[TASK DESCRIPTION] Isolate every line in the data with the string "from" and copy it.

[Start GIVEN DATA]

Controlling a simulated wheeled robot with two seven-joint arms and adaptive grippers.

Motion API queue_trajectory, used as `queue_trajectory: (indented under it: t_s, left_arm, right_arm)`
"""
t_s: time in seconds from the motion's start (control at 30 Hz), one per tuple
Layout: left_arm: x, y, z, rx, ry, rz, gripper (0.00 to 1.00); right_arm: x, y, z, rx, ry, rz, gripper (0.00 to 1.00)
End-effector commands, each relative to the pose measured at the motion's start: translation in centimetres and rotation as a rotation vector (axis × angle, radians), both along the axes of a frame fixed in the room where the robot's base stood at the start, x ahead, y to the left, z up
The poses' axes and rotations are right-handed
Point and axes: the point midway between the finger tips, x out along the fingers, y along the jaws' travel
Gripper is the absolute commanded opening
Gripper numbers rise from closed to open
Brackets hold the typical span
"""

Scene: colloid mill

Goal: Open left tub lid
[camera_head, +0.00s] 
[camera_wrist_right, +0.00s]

[End GIVEN DATA]

[FULL OUTPUT]
t_s: time in seconds from the motion's start (control at 30 Hz), one per tuple
Gripper numbers rise from closed to open

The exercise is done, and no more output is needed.